Audient iD14 helps to preserve Dong culture
Published: ASIA

CHINA: As traditional Dong songs risk extinction due to an influx of modern Chinese culture coupled with the growing trend of young people leaving the Dong villages of southern China to live and work in big cities, a project has been launched to record and preserve the music. To assist with this recording project, Audient’s iD14 USB audio interface was employed due to its portability and reliability.
Music is highly symbolic to the tribe’s culture, as legend has it that long ago the Dong were unable to sing. When a villager named Xi Ai heard a mountain bird tell of a singing tree in heaven, he decided to go up and steal some songs which grew as fruit on the tree.

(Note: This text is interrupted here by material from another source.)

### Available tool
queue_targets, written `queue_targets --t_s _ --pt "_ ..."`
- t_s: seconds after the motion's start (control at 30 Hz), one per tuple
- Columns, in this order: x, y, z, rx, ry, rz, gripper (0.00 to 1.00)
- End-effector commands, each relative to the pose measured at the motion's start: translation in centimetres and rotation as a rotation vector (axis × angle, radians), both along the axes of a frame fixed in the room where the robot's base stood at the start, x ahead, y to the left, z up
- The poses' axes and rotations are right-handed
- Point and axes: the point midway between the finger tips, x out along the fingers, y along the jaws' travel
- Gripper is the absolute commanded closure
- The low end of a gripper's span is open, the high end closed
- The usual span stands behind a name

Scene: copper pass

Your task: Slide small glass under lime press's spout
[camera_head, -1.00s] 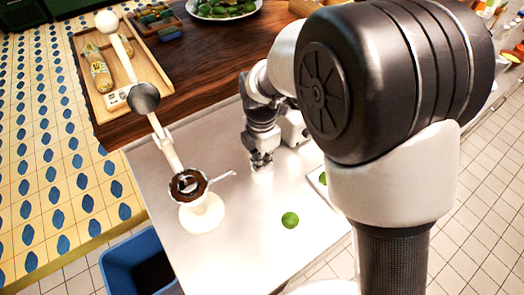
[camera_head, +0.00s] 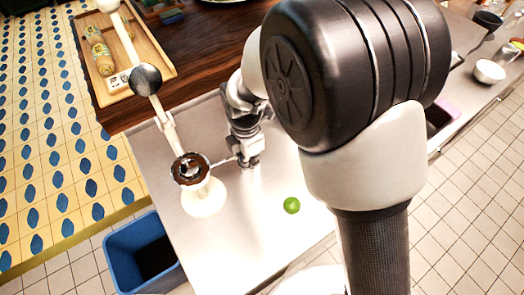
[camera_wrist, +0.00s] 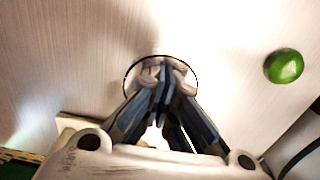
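The lime press has a cream round base (camera_head: 203,198), a dark cup (camera_head: 190,168) and a long arm slanting up to the left. My gripper (camera_head: 249,162) points down at the steel counter, to the right of the press. In the wrist view, my gripper (camera_wrist: 165,80) has its fingers together at the tips. The small glass (camera_wrist: 137,72) shows as a clear, dark-rimmed circle around the fingertips. I cannot tell whether the tips are inside or just above it. In the head view the glass is hardly discernible at the fingertips. The spout is not clearly visible.
A green lime (camera_head: 291,205) lies on the counter (camera_head: 240,240), right of the press; it also shows in the wrist view (camera_wrist: 284,66). A blue bin (camera_head: 120,250) stands on the floor at left. A wooden tray (camera_head: 155,62) lies behind. The counter's front is mostly clear.

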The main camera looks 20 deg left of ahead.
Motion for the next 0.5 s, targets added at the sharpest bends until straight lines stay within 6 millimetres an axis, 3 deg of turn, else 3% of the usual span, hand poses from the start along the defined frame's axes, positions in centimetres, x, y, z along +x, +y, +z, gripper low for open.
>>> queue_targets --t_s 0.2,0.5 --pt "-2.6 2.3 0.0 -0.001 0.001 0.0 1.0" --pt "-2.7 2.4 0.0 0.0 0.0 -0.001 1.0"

The songs were taken back to the village and planted in the ground, where they grew into a new singing tree. The Dong people have passed their history, legends and practices down through the medium of song for generations since, with singing playing an integral part in daily life: during meals, while courting and for education.

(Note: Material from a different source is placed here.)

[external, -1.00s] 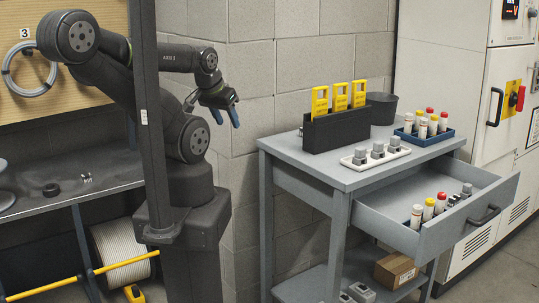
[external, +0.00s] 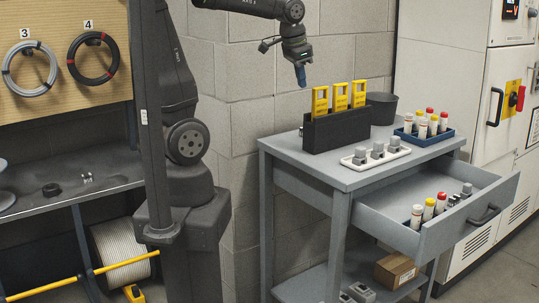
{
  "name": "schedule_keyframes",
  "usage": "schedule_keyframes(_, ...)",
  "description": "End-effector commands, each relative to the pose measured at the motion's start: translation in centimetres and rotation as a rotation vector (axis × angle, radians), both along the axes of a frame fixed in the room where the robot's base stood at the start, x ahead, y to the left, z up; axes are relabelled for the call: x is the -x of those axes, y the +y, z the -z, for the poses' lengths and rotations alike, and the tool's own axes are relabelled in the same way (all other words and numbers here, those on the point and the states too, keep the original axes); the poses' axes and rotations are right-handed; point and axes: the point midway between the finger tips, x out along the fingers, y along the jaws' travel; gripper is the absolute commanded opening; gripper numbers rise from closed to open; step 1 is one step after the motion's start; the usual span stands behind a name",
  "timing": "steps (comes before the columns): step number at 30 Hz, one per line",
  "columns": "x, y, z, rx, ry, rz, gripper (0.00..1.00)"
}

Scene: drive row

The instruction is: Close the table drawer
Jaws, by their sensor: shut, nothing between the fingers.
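The grey table drawer (external: 455,234) is pulled out from the front of the grey side table (external: 296,153). Its dark handle (external: 484,215) is on the drawer's front panel. Several small cylinders with red, yellow and grey tops lie or stand inside the drawer.
On the tabletop stand a black holder (external: 335,131) with yellow devices, a white tray (external: 377,160) of grey parts, a blue tray (external: 420,138) of capped cylinders and a dark bin (external: 382,108). A cardboard box (external: 396,270) sits on the lower shelf. A cabinet (external: 440,75) stands to the right.

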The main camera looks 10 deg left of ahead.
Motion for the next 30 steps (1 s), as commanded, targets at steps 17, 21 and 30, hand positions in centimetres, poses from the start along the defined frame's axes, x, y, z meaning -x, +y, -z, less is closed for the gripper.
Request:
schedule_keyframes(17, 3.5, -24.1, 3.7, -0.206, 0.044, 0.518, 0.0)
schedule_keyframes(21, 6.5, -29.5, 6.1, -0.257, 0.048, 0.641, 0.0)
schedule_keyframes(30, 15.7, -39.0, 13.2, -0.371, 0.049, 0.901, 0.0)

Furthermore, an orthography has not been widely adopted in Dong culture and although tangible artefacts such as woodwork and architecture have been protected and anthropologists have kept records of some Dong songs in writing, the recording project serves an important role in maintaining the Dong heritage.
The project reportedly brings together local singers and musicians and is supported by international partners, with the two main goals being to record traditional Dong songs in audio form and to make them accessible to the wider world. In traditional form, Dong music can comprise a solo vocal, choral vocals and at times, accompanying instrumentals.
‘We’re mostly working with a single vocal or two-mic vocal/instrument setup,’ explained Noah Krieg, a cultural anthropologist working independently on this project, having recently earned a master's degree in Dong Culture from Hunan University and with a background in pro audio. ‘The iD14 is just right to capture those core elements. The I/O is brilliant, and the preamp quality guarantees a track that won’t need a lot of production.
‘When I moved to a Dong village in Tongdao upon completion of graduate studies in Dong culture at Hunan University, I was met with the beauty of the singing but also the fragility of its continuation,’ Mr Krieg mused.